Prime Minister Justin Trudeau, seen greeting Liberian leader Ellen Johnson Sirleaf at the airport outside Monrovia on Nov. 24, saw his government's development aid goals in Africa overshadowed by his own comments. (James Giahyue/Reuters)

Amnesty International uses different language. While also praising increased access to public services, it notes "Fidel Castro's 49-year reign was characterized by a ruthless suppression of freedom of expression." Hundreds of people have been detained just for expressing dissent or defending human rights, Amnesty said.

The organization said that when Castro established his government in 1959, he organized trials of members of the previous government that resulted in hundreds of summary executions. Castro explained that they were executing murderers who deserved their executions.

From 'friend' to acquaintance

Conservatives in Canada condemned Trudeau's remarks but the criticism went beyond the Official Opposition.

Republican Senator Marco Rubio, the son of Cuban-born immigrants to the U.S., called it shameful and embarrassing. Ian Bremmer, author and political scientist at New York University, tweeted that Cuban citizens and exiles deserve better.

Trudeau's former policy advisor Roland Paris was among those quick to criticize, saying it was not a statement he would have recommended. The Washington Post put together acollection of tweets with the hashtag #Trudeaueulogies, including how Trudeau would eulogize the likes of Pol Pot and Joseph Stalin.

And so, as Trudeau stood before the cameras at his closing news conference in Madagascar, journalists had a host of questions about whether his remarks were appropriate and whether he regretted them. He was asked whether Castro was a dictator. He paused for a few seconds before saying only "yes."

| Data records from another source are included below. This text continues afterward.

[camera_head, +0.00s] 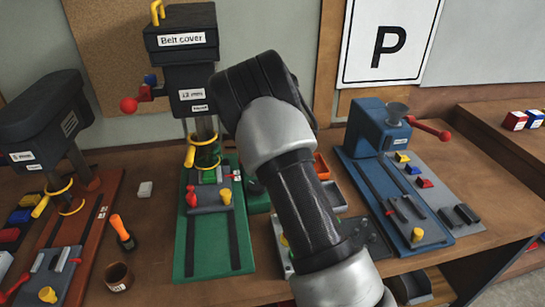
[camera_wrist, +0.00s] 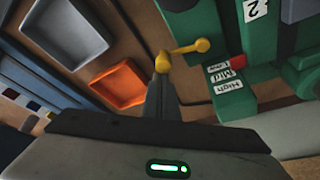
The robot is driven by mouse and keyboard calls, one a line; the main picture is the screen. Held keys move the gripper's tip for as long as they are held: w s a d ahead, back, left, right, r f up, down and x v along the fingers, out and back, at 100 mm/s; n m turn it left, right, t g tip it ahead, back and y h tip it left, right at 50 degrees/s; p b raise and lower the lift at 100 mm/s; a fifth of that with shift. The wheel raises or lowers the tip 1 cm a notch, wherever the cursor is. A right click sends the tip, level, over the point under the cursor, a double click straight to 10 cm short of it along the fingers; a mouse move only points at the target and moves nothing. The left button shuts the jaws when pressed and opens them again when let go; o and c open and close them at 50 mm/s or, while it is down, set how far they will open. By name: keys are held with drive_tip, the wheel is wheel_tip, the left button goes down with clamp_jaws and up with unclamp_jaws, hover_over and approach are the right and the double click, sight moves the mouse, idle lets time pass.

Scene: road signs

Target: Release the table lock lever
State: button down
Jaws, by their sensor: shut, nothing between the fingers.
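In the wrist view a yellow lever (camera_wrist: 186,50) with a round knob at each end sticks out from a green machine part (camera_wrist: 222,20). I take it for the table lock lever, though no label on it shows. My gripper (camera_wrist: 162,78) is shut and empty, its narrow fingertips right at the lever's left knob. I cannot tell whether they touch it. In the head view the green drill press (camera_head: 190,225) stands in the middle, with its "Belt cover" head (camera_head: 182,40) on top. My arm hides my gripper and the lever there.
A green block with "High", "Mid", "Low" labels (camera_wrist: 232,88) is right of my fingers. An orange tray (camera_wrist: 117,86) and a grey tray (camera_wrist: 70,22) lie left. An orange-based drill press (camera_head: 95,215) and a blue machine (camera_head: 378,128) flank the green press.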

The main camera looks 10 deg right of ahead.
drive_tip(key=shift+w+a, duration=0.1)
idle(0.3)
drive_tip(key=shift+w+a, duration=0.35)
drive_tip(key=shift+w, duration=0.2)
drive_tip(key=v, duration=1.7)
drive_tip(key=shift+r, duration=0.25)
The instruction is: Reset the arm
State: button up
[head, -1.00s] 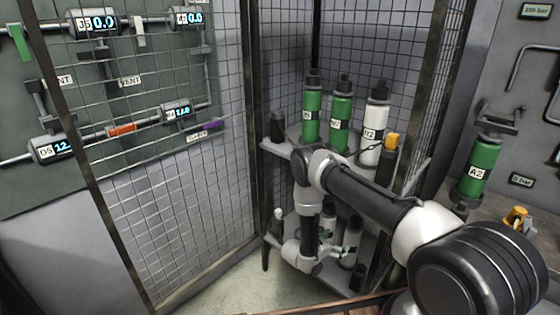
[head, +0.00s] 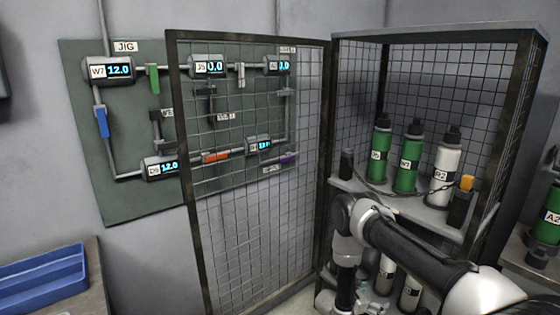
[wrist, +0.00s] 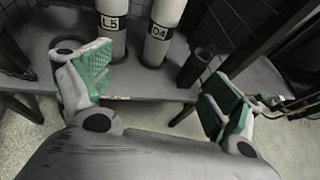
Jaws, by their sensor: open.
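My arm (head: 415,250) reaches from the lower right toward the open mesh cage, its elbow in front of the cage shelf. Its forearm hangs down, and the end is low at the bottom edge of the head view. In the wrist view, my gripper (wrist: 157,85) is open, its green-padded fingers wide apart with nothing between them. Beyond the fingers stand two white cylinders, L5 (wrist: 112,25) and D4 (wrist: 157,38), on the grey lower shelf (wrist: 145,88). A dark empty-looking holder (wrist: 195,66) stands to their right.
The cage's mesh door (head: 250,220) stands open at the left of the shelves. The upper shelf holds two green cylinders (head: 408,165) and a white one (head: 445,172), with a chain (head: 400,190) across. A gauge panel (head: 120,150) hangs behind the door. A blue tray (head: 40,280) sits lower left.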

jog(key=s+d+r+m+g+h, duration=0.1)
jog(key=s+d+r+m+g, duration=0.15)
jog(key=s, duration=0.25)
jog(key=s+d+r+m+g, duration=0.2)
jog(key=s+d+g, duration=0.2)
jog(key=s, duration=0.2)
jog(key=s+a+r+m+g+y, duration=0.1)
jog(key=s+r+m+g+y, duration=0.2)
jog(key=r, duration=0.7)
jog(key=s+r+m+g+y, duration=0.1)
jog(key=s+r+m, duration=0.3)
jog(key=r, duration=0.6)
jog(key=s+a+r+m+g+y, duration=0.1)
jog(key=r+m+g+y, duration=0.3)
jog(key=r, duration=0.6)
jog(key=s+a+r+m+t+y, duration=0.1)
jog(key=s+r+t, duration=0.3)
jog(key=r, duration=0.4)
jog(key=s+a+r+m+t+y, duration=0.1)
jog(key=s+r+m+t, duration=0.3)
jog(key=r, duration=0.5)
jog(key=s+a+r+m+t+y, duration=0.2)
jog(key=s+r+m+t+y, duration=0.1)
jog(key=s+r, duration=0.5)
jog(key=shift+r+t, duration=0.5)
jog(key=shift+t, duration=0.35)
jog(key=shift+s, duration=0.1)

Trudeau expressed no regret for the tone of his statement. But his language had changed since the day before. After saying on stage at La Francophonie that Castro was a longtime friend of Canada, he was now saying that Canada and Cuba had a lengthy relationship.

Yes there were "human rights questions," but he steered each question back to not Castro's record but his own. Certainly, he said, Canadians knew that he always talked about human rights abroad. He had raised them just the week before when, coincidentally, he took his first official trip to Cuba and met with President Raul Castro. He had been raising human rights this whole time in Africa.

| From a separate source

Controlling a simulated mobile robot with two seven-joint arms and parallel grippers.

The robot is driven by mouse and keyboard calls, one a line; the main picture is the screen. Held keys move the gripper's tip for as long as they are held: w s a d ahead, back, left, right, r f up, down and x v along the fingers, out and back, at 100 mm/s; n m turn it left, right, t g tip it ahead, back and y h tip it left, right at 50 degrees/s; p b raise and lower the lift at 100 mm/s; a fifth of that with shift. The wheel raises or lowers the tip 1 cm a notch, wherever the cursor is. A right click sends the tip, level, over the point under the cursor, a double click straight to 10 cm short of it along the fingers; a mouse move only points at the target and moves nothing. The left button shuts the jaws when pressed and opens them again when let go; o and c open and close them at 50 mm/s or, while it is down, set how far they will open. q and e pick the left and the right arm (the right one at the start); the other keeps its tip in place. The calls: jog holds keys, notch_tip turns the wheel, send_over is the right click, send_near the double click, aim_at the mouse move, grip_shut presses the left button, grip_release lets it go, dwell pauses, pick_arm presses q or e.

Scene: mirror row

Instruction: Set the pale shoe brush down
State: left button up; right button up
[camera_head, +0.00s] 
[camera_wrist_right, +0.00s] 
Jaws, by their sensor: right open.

It's true that Trudeau doled out about $125 million in development aid on the trip. In African countries ill at ease with homosexuality, he said directly that gay, lesbian, bisexual and transgender people should not have to suffer. He also called for more safe access to abortion and a stop to female genital mutilation.

But by the end of the trip, Canadians are left reconciling Trudeau's efforts to be a human rights defender with his expressions of admiration for a dictator.